**EXTRACTED MATERIAL**
-- START --

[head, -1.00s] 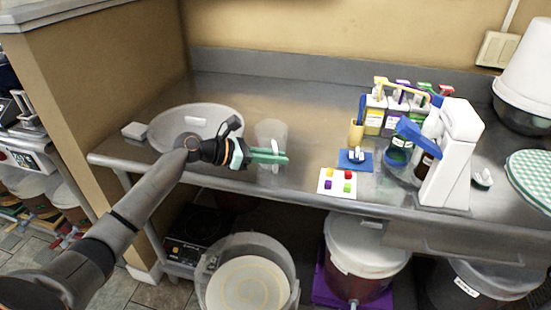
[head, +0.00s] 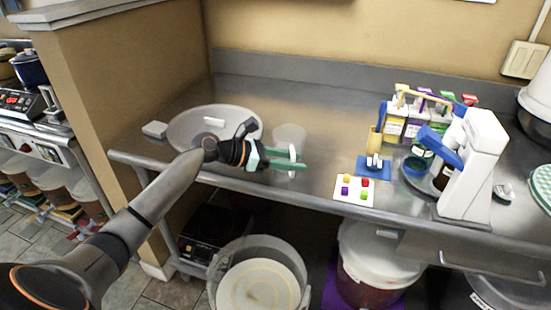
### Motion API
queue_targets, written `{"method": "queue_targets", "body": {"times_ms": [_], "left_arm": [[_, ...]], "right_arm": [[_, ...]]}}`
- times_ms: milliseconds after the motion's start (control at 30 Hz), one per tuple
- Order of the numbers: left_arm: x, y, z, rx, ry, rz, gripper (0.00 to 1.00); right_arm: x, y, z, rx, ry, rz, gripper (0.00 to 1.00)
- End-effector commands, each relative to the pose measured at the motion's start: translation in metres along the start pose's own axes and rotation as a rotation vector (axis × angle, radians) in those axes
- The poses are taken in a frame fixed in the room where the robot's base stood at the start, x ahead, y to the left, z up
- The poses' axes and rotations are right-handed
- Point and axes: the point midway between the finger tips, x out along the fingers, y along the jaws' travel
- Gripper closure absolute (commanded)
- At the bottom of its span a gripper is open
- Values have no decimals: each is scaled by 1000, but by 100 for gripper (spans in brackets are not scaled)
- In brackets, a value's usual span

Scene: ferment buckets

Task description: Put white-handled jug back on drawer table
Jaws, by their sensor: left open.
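A clear, see-through jug (head: 288,134) with a small white handle (head: 292,153) stands upright on the steel drawer table (head: 330,105), near its front edge. My left gripper (head: 303,160) is open in front of the jug, its green fingers pointing right. The handle shows at the fingers, one finger above the other in the picture; I cannot tell whether they touch it. The fingers hide the lowest part of the jug. My right gripper is not in view.
A white card with coloured blocks (head: 353,190), a blue mat (head: 371,172), a bottle rack and a white dispenser (head: 472,165) stand to the right. Buckets are below.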

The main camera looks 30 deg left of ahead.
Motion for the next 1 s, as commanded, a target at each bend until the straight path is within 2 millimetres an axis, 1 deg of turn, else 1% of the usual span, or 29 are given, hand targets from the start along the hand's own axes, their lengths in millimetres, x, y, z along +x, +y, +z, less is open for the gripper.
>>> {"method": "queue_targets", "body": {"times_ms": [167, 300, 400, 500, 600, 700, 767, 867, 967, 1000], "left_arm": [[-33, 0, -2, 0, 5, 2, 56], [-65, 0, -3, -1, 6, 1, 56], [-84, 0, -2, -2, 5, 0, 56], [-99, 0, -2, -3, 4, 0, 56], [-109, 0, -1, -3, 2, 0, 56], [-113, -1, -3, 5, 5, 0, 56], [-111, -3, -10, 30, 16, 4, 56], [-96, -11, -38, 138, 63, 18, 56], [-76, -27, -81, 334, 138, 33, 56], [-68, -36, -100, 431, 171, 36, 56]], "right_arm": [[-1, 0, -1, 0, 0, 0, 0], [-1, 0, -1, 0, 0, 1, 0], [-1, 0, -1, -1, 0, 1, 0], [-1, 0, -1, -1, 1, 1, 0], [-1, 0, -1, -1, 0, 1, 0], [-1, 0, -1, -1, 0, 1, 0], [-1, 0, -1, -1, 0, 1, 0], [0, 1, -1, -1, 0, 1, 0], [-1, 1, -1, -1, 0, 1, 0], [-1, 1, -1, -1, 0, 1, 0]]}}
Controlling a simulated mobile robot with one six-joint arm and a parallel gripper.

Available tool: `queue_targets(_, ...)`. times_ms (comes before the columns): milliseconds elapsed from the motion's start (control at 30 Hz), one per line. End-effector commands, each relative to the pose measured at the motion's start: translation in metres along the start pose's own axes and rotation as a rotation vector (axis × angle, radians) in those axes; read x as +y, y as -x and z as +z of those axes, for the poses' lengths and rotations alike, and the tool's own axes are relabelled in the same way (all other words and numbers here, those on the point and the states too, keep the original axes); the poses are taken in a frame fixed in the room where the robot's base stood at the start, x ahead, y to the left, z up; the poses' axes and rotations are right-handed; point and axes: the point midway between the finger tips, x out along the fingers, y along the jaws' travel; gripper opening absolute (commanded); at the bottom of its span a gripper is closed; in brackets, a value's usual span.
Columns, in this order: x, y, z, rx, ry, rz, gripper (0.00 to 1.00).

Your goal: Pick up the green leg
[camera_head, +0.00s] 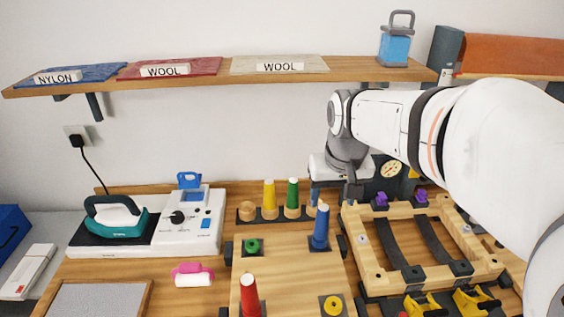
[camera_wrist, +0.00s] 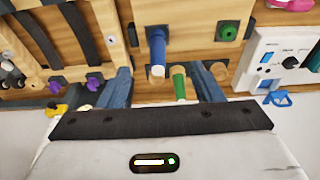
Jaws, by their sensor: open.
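The green leg (camera_head: 292,193) stands upright in the dark rack at the back of the counter, right of the yellow leg (camera_head: 269,194). Its pale tip is up. In the wrist view the green leg (camera_wrist: 180,87) shows between the two bluish fingers, nearer the right one. My gripper (camera_wrist: 163,74) is open and empty. In the head view my gripper (camera_head: 332,194) hangs to the right of the green leg, partly hidden by my arm. I cannot tell whether a finger touches the leg.
The blue leg (camera_head: 320,228) stands on the wooden board (camera_head: 285,270), close in front of my gripper. A red leg (camera_head: 249,295) stands nearer. A wooden frame (camera_head: 367,263) lies to the right, an iron (camera_head: 115,215) to the left. A shelf (camera_head: 215,80) runs above.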

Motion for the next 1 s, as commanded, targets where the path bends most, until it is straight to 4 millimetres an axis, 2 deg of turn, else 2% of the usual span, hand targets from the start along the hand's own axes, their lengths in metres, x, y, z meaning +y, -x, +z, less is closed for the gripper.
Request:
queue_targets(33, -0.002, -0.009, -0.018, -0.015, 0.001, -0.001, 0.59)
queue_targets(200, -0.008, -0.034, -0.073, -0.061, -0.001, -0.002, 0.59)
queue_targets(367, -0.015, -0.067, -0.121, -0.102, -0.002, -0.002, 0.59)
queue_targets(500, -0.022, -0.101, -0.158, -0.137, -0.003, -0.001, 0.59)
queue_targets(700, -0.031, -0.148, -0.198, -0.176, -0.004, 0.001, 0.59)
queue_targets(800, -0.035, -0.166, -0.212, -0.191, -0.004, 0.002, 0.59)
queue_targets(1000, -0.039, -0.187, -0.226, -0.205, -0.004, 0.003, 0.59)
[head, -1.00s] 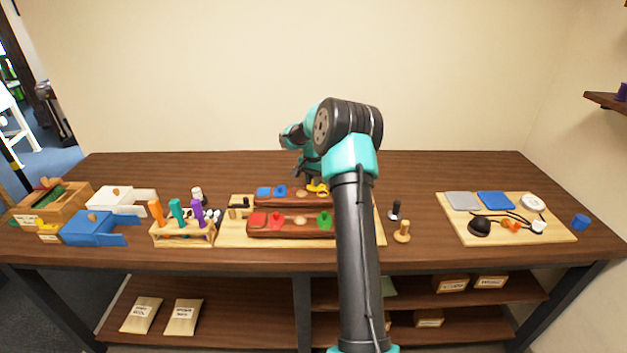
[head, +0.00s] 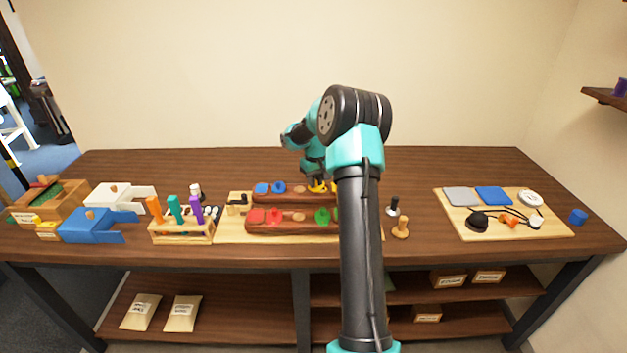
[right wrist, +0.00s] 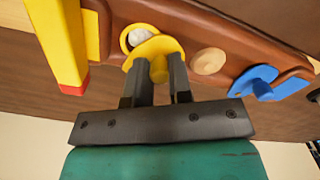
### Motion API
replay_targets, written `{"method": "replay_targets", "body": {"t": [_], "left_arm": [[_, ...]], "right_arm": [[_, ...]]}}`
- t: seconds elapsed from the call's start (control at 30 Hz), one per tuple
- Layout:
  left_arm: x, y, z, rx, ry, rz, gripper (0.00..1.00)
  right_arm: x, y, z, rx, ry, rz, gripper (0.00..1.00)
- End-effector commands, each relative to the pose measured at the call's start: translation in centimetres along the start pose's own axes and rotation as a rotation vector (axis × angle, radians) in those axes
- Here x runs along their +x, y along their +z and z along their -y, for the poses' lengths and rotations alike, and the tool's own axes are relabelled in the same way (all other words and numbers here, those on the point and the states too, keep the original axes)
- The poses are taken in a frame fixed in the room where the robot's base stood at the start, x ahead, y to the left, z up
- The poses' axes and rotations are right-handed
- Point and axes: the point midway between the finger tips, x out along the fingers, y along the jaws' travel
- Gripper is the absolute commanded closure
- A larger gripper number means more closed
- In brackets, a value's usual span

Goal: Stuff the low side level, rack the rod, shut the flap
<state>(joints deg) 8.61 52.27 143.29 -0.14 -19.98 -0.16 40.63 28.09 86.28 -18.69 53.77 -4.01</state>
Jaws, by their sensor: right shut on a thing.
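Two red-brown padded panels, a rear one (head: 284,199) and a front one (head: 290,229), lie on a pale board. My right gripper (head: 317,181) is at the rear panel's right part. In the right wrist view its fingers (right wrist: 161,72) are shut on the knob of a yellow flap (right wrist: 150,48). The flap partly covers a round opening with white stuffing (right wrist: 138,37) showing inside. Rods in orange (head: 154,208), teal (head: 175,208) and purple (head: 196,209) stand in a wooden rack (head: 183,238). My left gripper is not seen.
In the right wrist view a yellow bar with a red end (right wrist: 60,42) stands close beside the flap. A wooden plug (right wrist: 208,61) and blue flap (right wrist: 262,84) lie along the panel. White (head: 115,200) and blue (head: 93,226) boxes stand left. My right arm hides the panels' right ends.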

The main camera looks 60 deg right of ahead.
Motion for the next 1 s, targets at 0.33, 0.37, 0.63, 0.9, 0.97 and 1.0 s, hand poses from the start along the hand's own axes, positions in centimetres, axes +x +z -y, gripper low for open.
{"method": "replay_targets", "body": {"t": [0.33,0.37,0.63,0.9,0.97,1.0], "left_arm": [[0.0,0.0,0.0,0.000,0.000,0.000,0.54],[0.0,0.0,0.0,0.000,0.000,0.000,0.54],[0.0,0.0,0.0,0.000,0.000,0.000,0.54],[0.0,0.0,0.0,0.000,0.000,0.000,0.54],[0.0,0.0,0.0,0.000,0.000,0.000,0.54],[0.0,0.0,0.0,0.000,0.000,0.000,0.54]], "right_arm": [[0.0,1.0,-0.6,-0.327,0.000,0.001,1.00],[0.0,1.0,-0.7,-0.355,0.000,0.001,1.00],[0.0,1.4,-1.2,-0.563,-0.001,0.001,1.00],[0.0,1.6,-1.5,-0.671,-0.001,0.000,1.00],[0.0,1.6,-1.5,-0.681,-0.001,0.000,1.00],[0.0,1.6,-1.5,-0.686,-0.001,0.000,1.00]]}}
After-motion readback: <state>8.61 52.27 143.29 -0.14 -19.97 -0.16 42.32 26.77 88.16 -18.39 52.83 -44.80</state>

-- END --

Return the material line for line, from its beginning to the line that contains "- times_ms: milliseconds", with the pictures left out.

[head, -1.00s] 
[head, +0.00s] 
### Motion API
queue_targets, written `{"method": "queue_targets", "body": {"times_ms": [_], "left_arm": [[_, ...]], "right_arm": [[_, ...]]}}`
- times_ms: milliseconds after the motion's start (control at 30 Hz), one per tuple

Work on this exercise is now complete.